ScruplesAnd, finally, briefly, the book I enjoyed the most of these three - Judith Krantz's epic Scruples (1978). Scruples follows the rise (and rise) of 'Billy' Winthrop and her two closest allies, Spider and Valentine. The framing story is about the success of the titular store, a high-end department store on Rodeo Drive, and Billy's dream project/self-actualisation/life quest. But in-between shopping porn, readers follow the life stories of all three protagonists: their hardships (such as they are), their triumphs, their romantic disasters and, of course, their quest for success.

Scruples is pretty terrific in its own right. Interestingly, I found Billy the least interesting of the three stories, but I'm, generally speaking, a sucker for both thinly concealed excuses for explicit sex and 'business drama' backgrounds. This is a fast, fun read, with characters that are far more likeable and enjoyable than they have any right to be.

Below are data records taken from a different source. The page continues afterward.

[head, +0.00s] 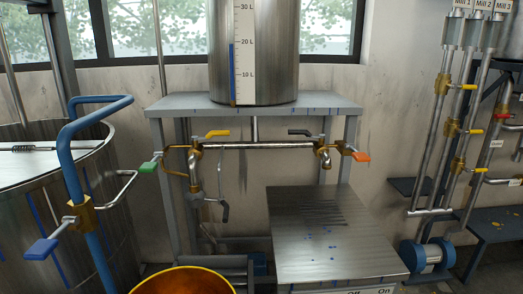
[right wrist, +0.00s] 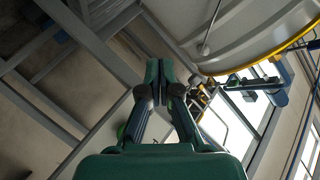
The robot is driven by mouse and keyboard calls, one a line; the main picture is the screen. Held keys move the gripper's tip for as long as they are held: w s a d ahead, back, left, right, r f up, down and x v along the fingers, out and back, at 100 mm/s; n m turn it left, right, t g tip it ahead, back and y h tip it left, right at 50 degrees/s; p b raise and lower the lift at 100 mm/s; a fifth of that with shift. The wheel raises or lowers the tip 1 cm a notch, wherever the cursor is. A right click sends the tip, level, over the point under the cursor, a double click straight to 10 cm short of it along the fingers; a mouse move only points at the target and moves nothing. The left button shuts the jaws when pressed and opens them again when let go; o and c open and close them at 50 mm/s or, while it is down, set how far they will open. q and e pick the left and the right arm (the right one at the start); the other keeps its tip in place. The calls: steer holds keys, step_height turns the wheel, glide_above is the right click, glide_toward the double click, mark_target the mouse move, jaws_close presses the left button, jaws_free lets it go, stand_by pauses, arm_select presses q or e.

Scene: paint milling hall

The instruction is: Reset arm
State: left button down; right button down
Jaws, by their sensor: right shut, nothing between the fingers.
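My right gripper (right wrist: 158,72) shows in the right wrist view, dark green, with its two fingers together and nothing between them. It points up towards the ceiling side of the hall, apart from anything around it. Neither gripper shows in the head view, and my left gripper is in no view.
In the head view a steel tank with a litre scale (head: 253,50) stands on a grey stand (head: 175,104) with valves below. A steel plate (head: 330,235) is in front. A blue pipe (head: 72,160) and vat are left; mill pipes (head: 450,120) are right. Grey beams (right wrist: 75,60) cross the wrist view.

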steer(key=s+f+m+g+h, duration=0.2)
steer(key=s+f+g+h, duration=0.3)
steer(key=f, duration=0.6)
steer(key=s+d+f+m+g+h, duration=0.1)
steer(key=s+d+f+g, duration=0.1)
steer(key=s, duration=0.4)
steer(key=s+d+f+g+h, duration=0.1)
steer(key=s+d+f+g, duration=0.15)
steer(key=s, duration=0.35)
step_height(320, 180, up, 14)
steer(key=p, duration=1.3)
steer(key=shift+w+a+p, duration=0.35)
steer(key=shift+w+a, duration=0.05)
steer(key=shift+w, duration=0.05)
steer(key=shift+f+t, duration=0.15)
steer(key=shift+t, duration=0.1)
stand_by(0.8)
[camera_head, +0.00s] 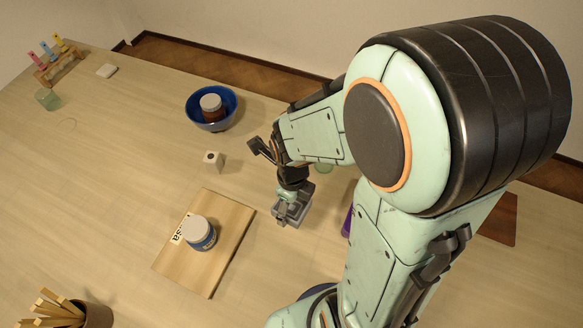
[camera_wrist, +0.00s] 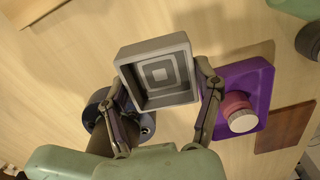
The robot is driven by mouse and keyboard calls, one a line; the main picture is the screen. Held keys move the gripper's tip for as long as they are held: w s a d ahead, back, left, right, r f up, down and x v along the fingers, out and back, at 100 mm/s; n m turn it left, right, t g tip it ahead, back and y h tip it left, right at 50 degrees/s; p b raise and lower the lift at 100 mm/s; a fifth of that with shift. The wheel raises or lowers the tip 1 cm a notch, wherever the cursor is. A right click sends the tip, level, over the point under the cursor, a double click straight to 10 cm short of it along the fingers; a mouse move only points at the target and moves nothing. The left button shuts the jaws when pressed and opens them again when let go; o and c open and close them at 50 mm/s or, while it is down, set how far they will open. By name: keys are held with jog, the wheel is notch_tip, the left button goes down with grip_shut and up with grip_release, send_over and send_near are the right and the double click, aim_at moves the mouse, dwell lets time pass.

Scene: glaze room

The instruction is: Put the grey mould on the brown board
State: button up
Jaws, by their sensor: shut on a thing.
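The grey mould (camera_wrist: 158,72) is a square tray with stepped square rings inside. In the wrist view my gripper (camera_wrist: 162,82) is shut on it, one finger at each side. In the head view my gripper (camera_head: 291,202) and the mould (camera_head: 290,214) are right of the pale wooden board. I cannot tell how high the mould is above the table. The brown board (camera_head: 498,219) is dark reddish brown, at the right, partly hidden behind my arm. It also shows in the wrist view (camera_wrist: 286,127), bare where visible, beyond the purple tray.
A purple tray (camera_wrist: 262,80) with a white-lidded pink jar (camera_wrist: 239,112) lies between the mould and the brown board. A pale wooden board (camera_head: 222,228) holds a blue jar (camera_head: 198,233). A blue bowl (camera_head: 229,117) holding a jar and a small white cube (camera_head: 213,161) stand farther back.

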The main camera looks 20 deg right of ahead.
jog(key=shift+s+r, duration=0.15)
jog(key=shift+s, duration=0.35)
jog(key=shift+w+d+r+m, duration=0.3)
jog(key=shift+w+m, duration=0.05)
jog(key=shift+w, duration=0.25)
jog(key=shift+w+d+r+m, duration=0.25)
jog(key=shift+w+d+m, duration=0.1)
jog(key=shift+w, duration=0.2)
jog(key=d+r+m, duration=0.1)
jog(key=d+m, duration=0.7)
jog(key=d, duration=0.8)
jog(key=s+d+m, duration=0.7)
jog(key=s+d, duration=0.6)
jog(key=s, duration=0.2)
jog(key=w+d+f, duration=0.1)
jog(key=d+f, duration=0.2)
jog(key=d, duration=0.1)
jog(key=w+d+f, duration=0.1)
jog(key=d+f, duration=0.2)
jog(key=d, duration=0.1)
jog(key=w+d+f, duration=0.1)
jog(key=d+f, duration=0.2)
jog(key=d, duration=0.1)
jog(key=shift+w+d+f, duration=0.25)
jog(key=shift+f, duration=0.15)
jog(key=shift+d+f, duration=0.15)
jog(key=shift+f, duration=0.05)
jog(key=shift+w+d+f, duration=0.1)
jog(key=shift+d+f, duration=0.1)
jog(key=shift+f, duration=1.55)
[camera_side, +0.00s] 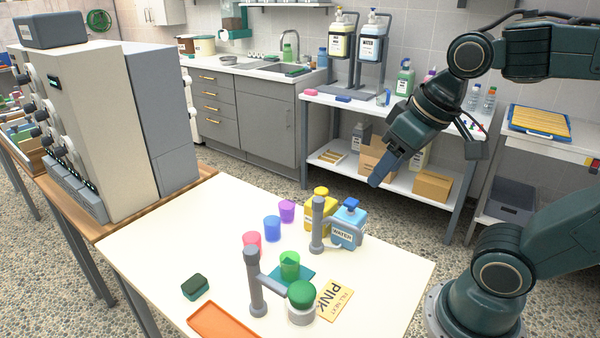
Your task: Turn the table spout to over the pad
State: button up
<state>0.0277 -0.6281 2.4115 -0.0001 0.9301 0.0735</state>
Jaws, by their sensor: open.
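I cannot tell for certain which is the table spout. The teal pad (305,277) lies between the posts, with a green cup (290,264) on it. My gripper (376,182) is open and empty, above and behind the table's right part, apart from everything on it.
Red (252,243), blue (272,229) and purple (287,211) cups stand left of the rear post, near a yellow bottle (319,208). A PINK card (335,300), a dark green sponge (195,286) and an orange tray (222,321) lie nearer the front. The table's left part is clear.

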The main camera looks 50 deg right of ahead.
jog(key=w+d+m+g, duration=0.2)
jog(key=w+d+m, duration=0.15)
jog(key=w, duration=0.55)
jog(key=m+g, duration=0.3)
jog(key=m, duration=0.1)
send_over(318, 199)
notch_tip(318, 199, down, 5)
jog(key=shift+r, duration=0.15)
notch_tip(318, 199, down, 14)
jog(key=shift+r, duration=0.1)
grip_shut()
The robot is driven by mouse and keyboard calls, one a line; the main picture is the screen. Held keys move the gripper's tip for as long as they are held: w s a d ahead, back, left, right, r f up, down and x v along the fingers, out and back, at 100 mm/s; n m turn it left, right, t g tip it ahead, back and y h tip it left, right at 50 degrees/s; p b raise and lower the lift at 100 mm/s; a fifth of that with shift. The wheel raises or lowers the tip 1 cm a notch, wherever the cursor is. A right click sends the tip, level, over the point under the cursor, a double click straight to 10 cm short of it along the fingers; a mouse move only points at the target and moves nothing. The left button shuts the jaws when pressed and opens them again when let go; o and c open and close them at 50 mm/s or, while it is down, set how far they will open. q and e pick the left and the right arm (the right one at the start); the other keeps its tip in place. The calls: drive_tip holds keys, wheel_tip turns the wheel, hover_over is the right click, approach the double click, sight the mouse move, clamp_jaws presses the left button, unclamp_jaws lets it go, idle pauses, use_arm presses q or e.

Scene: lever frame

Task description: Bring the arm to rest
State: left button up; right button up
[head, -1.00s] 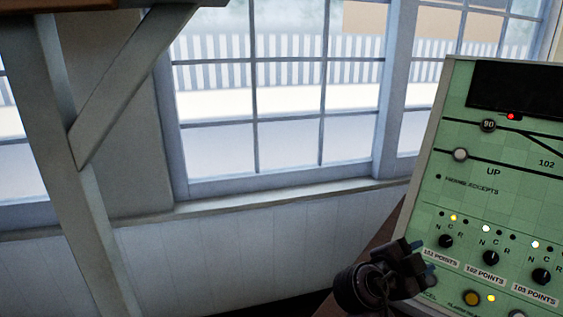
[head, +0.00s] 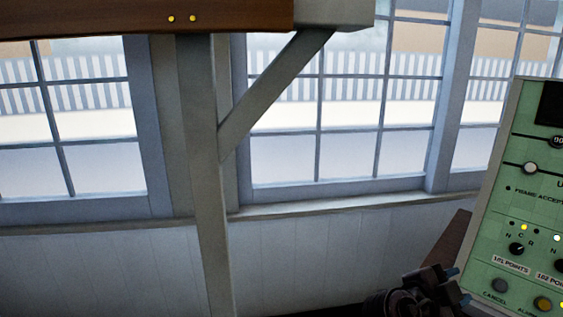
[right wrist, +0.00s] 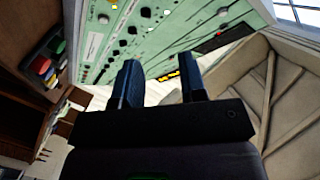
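My right gripper (head: 452,284) is at the lower right of the head view, in front of the lower left edge of the green control panel (head: 528,205). It looks apart from the panel's knobs, though its exact distance is hard to tell. In the right wrist view its two dark fingers (right wrist: 163,82) stand apart with nothing between them. The green panel (right wrist: 150,35) shows beyond the fingers, with rows of knobs and lit lamps. My left gripper is not in view.
A post (head: 201,180) with a slanted brace rises left of centre to a brown beam (head: 120,18) with two yellow lights. Behind are windows (head: 350,110) above a white panelled wall (head: 300,255). Brown woodwork with coloured buttons (right wrist: 42,65) shows in the right wrist view.

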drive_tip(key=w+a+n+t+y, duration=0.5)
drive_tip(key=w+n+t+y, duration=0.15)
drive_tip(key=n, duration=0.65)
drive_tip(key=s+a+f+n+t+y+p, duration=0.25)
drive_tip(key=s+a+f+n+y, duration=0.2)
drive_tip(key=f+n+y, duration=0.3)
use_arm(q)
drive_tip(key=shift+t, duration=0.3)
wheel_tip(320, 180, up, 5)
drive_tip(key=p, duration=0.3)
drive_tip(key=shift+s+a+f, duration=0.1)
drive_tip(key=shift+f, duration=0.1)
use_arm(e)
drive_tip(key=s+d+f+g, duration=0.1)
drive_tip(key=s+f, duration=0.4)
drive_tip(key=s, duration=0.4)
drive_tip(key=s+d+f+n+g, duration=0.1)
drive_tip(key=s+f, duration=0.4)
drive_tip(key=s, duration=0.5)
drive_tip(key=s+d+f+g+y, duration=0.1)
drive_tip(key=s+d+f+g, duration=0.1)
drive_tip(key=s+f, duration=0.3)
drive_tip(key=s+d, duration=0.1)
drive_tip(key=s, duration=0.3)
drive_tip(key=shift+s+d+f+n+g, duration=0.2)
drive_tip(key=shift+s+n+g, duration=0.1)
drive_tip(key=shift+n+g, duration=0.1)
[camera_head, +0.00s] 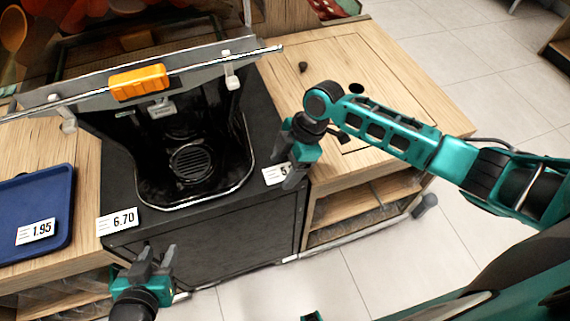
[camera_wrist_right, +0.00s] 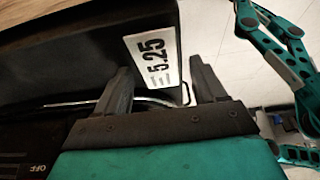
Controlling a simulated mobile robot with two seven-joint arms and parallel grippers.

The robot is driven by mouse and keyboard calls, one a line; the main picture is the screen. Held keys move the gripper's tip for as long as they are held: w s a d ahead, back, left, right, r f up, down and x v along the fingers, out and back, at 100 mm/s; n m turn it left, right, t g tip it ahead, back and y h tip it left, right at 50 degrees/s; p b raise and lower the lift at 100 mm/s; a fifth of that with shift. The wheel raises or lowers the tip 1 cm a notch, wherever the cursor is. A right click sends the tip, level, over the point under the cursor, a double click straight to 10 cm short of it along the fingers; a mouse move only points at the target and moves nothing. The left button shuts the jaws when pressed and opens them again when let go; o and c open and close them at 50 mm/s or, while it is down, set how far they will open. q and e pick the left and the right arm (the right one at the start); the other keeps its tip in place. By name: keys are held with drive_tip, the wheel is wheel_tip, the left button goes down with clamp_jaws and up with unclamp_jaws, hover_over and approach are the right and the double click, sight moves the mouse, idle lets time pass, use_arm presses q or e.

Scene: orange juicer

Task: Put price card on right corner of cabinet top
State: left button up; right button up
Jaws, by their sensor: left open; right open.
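The black cabinet (camera_head: 225,238) stands in the middle of the head view. A white price card (camera_head: 274,175) lies at the right front corner of its top, partly hidden by my right gripper (camera_head: 285,167). In the right wrist view this card (camera_wrist_right: 154,58) reads 5.25 and lies flat on the dark surface near its edge. My right gripper (camera_wrist_right: 160,78) is open, with the card just beyond and between its fingertips; I see no grip on it. A second card (camera_head: 118,220) reading 6.70 is at the left front corner. My left gripper (camera_head: 156,254) is open and empty before the cabinet front.
The juicer (camera_head: 190,160) stands on the cabinet, with an orange handle (camera_head: 138,82) above. A blue tray (camera_head: 62,190) with a 1.95 card (camera_head: 36,231) lies at the left. A wooden counter (camera_head: 420,95) adjoins at the right. Floor in front is clear.

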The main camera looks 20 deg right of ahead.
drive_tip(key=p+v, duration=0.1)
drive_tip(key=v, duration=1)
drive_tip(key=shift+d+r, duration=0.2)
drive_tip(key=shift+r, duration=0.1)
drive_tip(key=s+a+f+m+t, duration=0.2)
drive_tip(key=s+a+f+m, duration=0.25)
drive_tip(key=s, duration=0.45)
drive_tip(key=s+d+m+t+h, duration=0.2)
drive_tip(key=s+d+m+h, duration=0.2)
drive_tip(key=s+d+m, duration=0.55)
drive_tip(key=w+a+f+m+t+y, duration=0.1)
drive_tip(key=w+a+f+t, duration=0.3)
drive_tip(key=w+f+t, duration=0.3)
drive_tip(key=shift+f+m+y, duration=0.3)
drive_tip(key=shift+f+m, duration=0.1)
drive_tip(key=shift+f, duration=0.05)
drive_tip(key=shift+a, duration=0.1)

However, given this article's theme of NOT THE GENRE YOU EXPECT, let's pretend Scruples is something else: an epic fantasy. Here we have Billy, born into a noble bloodline, but one that's fallen on hard times. She struggles with all the weight and expectations of her upbringing, but also the genteel poverty. At home, she's the butt of jokes and the 'useless' one. But a wise old woman sends her to a far-off land (er, France), where she discovers her true calling. There's a tough ol' training montage (in this case, dieting), and at the end of which, Billy emerges - ready to seek her destiny and find glory. 

Blah blah blah, and she goes on to achieve impossible things in the face of great, tyrannical evil. Her friends - a charming rogue and an eccentric dual-class wizard/fashionista - have their own subplots, but are largely there to help her fulfil her destiny and restore the balance of good [dress sense] to the world.

Obviously Scruples isn't winning the Gemmell Award any time soon (for one, it was written by a woman - zing!), but structurally, we're reading the same story. This is truly the Chosen One of False Equivalences, but the correlation isn't entirely spurious, as both Scruples and your generic-epic-fantasy are based on escapism. And the formula for commercially successful escapism is well-established - for Scruples, it winds up with Billy discovering her inner hotness, reinventing modern fashion and becoming Queen of Society. For Sword of the Dark Radiant Castle, it is about Wee Zigfried discovering his inner magic, slaying orcs, and becoming High King. For bonus points, the protagonists start unloved, in the wrong family, overlooked and unappreciated. This not only creates empathy with the an escape-seeking reader, but makes their inevitable triumph all the more delicious.